O kadar çok ki… IŞİD ve PKK işin sadece görünen tarafı; canlı bombaları yaratan asıl koşullar, kocaman bir buzdağı gibi suyun altında gizli. Uzun zamandır Türkiye’nin bir bölümünü de içeren bölge toprağında gözü olan, ‘Böl-yönet’ politikası ile cahil halkı kandırarak, terör örgütlerini kurup, gizliden destekleyen ve yok olmalarını arzulamayan emperyal ülkeler; petrol, maden, silah ve su kartelleri; bu ülke ve kartellerin başa getirdiği boğazlarına kadar pisliğe batmış, dün söylediklerinin tam tersini söylerken yüzleri kızarmayan, dini ve ırkı siyasete alet eden, ‘benim teröristim iyidir’ mantığıyla teröristlere yardım ve yataklık eden, araştırma önergelerini reddeden çapsız siyasetçiler; ordunun Cemaat-AKP işbirliği ile çökertilmesi, polis teşkilatı ile MİT’te bölünme; olayların ucu kendilerine dokunana kadar gelişmelere duyarsız kalan, sadece kendilerini düşünen Avrupalılar; Türkiye’nin 1946’dan bu yana izlenen yanlış politikaları, dış güçlere ve siyasi partilere bağımlı basın, ‘Yetmez, ama evet’çiler, genetiği değiştirilmiş aydınlar (GDA)…

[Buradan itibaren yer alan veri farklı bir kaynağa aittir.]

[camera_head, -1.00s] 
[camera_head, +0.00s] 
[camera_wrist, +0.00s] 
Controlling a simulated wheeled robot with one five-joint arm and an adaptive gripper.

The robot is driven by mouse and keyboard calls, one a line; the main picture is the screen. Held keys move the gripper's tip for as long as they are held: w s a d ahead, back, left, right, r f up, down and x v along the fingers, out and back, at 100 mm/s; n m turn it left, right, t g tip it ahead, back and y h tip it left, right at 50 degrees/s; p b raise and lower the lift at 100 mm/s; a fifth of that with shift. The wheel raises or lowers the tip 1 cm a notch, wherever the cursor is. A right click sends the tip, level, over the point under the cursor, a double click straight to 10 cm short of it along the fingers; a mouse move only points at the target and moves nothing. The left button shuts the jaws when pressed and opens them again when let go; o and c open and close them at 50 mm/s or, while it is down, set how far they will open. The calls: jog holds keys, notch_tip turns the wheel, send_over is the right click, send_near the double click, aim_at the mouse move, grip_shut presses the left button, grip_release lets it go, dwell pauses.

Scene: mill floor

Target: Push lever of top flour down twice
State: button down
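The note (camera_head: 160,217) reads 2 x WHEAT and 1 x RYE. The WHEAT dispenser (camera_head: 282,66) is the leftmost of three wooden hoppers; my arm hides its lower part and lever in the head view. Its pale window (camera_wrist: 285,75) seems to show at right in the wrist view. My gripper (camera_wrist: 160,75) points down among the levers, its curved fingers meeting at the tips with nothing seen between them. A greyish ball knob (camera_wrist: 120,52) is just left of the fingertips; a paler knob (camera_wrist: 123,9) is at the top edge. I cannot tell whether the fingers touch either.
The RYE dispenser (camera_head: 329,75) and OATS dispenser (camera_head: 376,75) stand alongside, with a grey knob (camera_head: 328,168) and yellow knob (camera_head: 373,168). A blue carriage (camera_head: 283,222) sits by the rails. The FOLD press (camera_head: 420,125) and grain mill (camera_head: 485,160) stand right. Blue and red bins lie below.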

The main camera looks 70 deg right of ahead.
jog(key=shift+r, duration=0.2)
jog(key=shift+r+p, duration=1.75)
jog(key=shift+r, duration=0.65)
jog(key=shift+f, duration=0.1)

İstanbul Atatürk Havalimanı’ndaki terör olayı sonrası yaşanan üç olay, sadece bazı aydınlarımızın (!) değil, halkımızın bir kısmının da genetiğinin değiştiğini düşündürdü:
1- Olaydan kısa süre sonra televizyonlarda en çok izlenen program ‘Survivor’ idi.
2- Bazı taksiciler kaçan insanları taşımak için 100 dolar istedi.

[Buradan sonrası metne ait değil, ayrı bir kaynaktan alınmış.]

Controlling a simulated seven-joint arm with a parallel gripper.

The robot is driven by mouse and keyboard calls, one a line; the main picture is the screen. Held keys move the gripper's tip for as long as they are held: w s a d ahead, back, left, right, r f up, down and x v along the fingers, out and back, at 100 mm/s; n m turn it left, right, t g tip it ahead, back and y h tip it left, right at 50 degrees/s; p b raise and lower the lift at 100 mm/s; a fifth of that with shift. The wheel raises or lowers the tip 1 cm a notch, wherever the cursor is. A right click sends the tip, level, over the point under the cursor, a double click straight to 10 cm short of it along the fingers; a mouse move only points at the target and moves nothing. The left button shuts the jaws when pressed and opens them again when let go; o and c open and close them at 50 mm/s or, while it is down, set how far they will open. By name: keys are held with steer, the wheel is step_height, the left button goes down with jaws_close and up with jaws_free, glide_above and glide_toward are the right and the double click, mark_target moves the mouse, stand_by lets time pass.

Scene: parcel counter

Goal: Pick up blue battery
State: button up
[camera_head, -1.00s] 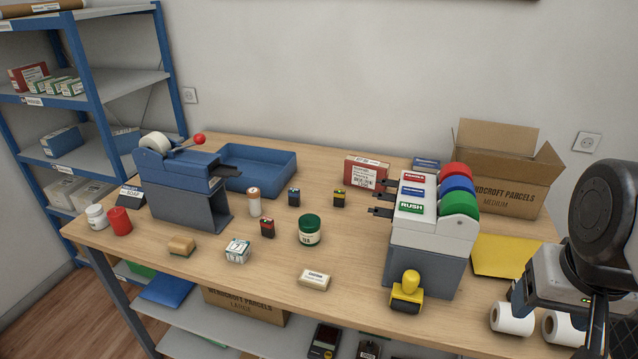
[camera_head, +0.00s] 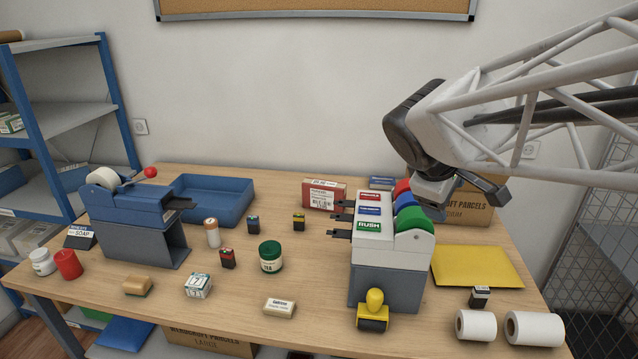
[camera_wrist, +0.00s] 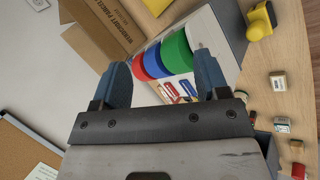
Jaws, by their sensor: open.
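The blue battery (camera_head: 253,224) is a small dark blue block with a black top. It stands upright on the table in the head view, in front of the blue tray and left of a similar yellow-and-black block. My gripper (camera_head: 458,197) is in the air at the right, above and behind the label dispenser, well to the right of the battery. In the wrist view my gripper (camera_wrist: 162,64) has its two blue fingers spread apart with nothing held between them. I cannot make out the blue battery in the wrist view.
A red-and-black block (camera_head: 227,258), a yellow-and-black block (camera_head: 299,222), a white-and-orange cylinder (camera_head: 212,233) and a green jar (camera_head: 270,257) stand near the battery. The tall label dispenser (camera_head: 384,282) stands between them and my gripper. The blue tray (camera_head: 212,222) is behind the battery.

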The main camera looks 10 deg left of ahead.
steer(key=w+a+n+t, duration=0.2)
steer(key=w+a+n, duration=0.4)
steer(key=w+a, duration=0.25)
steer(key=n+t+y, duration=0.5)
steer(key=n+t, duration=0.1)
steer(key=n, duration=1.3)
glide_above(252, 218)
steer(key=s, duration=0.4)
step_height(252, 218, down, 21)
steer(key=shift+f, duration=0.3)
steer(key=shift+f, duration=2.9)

3- ‘Milli Yas’ ilan edenler, yaslarını konfetiler eşliğinde köprü açılışı yaparak gösterdi.
Ve bir soru: “Madımak Katliamı’nın üzerine yeterince gidilse, IŞİD Türkiye’de bu denli örgütlenebilir miydi?”

Nasıl Düze Çıkarız?
Kısa vadede düze çıkmanın tek yolu muhalefette gerçekleşecek değişimler… Erdoğan, Bahçeli’nin koltuğunun kayması durumunda sıranın önce Kılıçdaroğlu’na, ardından kendisine geleceğini bildiğinden, MHP kongresinin yapılmasını engellemek için elinden geleni yapıyor ve yapmayı sürdürecek. Yüksek yargı artık iyice eline geçtiğinden pek de zorlanmıyor. MHP delegelerine “Helal olsun” dedik ama MHP seçmeni Bahçeli’ye “Arkanı dön ve çık; istenmiyorsun artık” diyemiyor. Gerçi macun tüpten çıktı bir kere; umarım sorun MHP bölünmeden çözülür ve sıra CHP’ye gelir.

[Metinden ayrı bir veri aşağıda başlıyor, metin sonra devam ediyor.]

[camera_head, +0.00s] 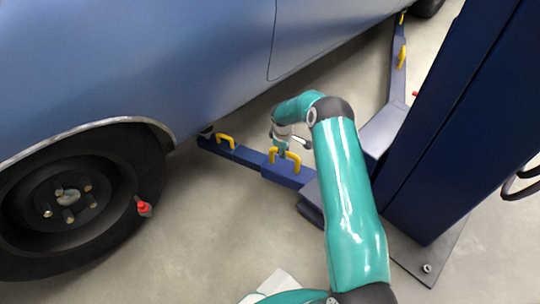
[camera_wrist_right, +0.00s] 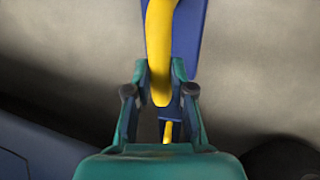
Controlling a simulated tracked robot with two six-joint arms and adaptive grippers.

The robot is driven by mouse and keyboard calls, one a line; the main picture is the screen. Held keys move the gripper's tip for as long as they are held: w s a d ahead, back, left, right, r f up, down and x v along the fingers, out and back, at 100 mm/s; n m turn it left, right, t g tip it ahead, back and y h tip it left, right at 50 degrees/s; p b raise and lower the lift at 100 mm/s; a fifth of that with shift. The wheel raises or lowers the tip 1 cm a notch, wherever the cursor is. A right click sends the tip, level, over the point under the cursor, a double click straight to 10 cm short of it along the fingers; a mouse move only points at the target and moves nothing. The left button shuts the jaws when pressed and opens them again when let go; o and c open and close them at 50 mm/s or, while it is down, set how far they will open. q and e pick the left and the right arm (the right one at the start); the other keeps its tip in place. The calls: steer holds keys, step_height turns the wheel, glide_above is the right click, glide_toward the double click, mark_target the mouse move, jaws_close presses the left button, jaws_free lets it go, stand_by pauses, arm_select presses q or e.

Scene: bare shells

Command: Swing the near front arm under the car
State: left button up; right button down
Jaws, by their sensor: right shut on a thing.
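The near front arm (camera_head: 242,156) of the lift is a dark blue beam with yellow handles. It runs from the foot of the blue post toward the car, and its outer end reaches beneath the car's side just behind the front wheel. The blue car (camera_head: 190,60) stands above it. My right gripper (camera_head: 279,147) is at the yellow handle (camera_head: 296,160) nearer the post. In the right wrist view my right gripper (camera_wrist_right: 159,95) is shut on the yellow handle (camera_wrist_right: 159,50), which stands between its two fingers. My left gripper is not in view.
The thick blue lift post (camera_head: 455,110) stands at the right on a bolted base plate (camera_head: 430,262). Another lift arm (camera_head: 398,70) reaches under the car farther back. The front wheel (camera_head: 75,200) is at the left, with a small red-topped thing (camera_head: 144,208) beside it. The floor between is clear.

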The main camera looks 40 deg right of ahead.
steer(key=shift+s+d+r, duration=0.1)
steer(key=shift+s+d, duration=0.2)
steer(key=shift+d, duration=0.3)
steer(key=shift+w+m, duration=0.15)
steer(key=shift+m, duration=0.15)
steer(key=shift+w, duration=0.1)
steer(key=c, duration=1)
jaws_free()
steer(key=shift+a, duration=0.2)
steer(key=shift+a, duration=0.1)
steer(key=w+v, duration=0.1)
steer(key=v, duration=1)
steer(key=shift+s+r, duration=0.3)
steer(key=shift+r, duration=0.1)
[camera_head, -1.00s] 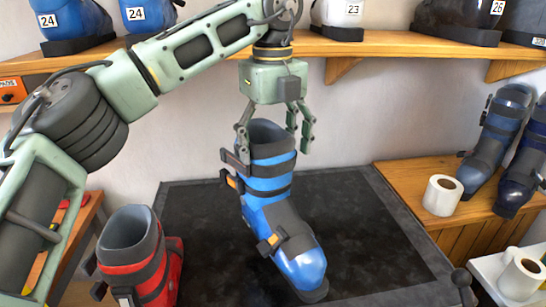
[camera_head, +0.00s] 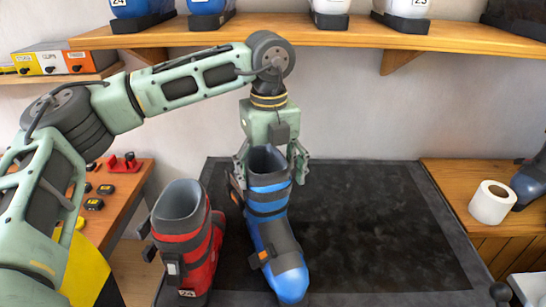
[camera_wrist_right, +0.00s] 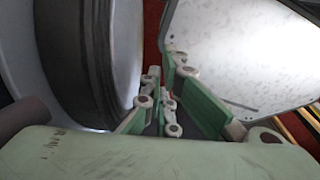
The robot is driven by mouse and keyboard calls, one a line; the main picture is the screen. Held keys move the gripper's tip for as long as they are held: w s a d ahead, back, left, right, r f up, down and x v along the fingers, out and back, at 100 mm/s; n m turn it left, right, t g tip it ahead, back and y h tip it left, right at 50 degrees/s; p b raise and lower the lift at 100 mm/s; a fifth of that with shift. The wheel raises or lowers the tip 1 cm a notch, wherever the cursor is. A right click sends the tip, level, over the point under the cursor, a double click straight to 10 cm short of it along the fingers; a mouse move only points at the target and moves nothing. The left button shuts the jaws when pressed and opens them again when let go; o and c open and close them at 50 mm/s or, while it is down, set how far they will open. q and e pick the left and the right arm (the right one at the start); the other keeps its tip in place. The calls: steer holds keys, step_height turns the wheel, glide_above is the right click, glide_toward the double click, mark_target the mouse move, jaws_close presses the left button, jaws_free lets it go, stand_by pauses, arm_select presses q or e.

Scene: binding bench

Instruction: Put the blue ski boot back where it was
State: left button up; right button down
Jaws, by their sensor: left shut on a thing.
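The blue ski boot (camera_head: 270,232) stands upright, toe toward me, over the left part of the dark mat in the head view. My left gripper (camera_head: 270,172) comes down from above and is shut on its upper cuff, one finger on each side. Whether the sole touches the mat I cannot tell. My right gripper (camera_wrist_right: 163,85) shows only in the right wrist view, its green finger links close to a dark rounded shape and a pale panel; I see nothing clearly held, and its opening is unclear.
A red boot (camera_head: 187,240) stands just left of the blue boot, close to it. The dark mat (camera_head: 370,225) is clear to the right. A paper roll (camera_head: 491,202) stands on the right wooden bench. A wooden shelf (camera_head: 330,38) with more boots runs above my left arm.

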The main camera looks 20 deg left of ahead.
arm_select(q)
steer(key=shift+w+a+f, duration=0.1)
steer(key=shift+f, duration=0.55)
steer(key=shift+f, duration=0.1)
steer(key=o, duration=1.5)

Uzun vadede ise toplumu bölen uçurumların ortadan kalkması için, eğitimin yeniden birleştirilmesi; özellikle Doğu ve Güneydoğu’da eğitim ile sosyoekonomik düzeylerin artması ve derebeylik düzeninin ortadan kalkması şart. Nobel Barış Ödüllü Pakistanlı genç aktivist Malala Yusufzay, “Silahlarla teröristleri öldürebilirsiniz, eğitimle ise terörizmi” demiş. Nobel Barış Ödülü’nü verenler, ölümünden yıllar sonra bile binlerce köy kızını okutmayı sürdüren, Çağdaş Yaşamı Destekleme Derneği kurucularından Prof. Dr. Türkan Saylan’ı da bir gün anımsarlar, umarım.
Bu arada, kuyruğu dik tutmaya çalışsa da, yaptığı keskin U dönüşlerine bakılırsa, Tarzan zor durumda…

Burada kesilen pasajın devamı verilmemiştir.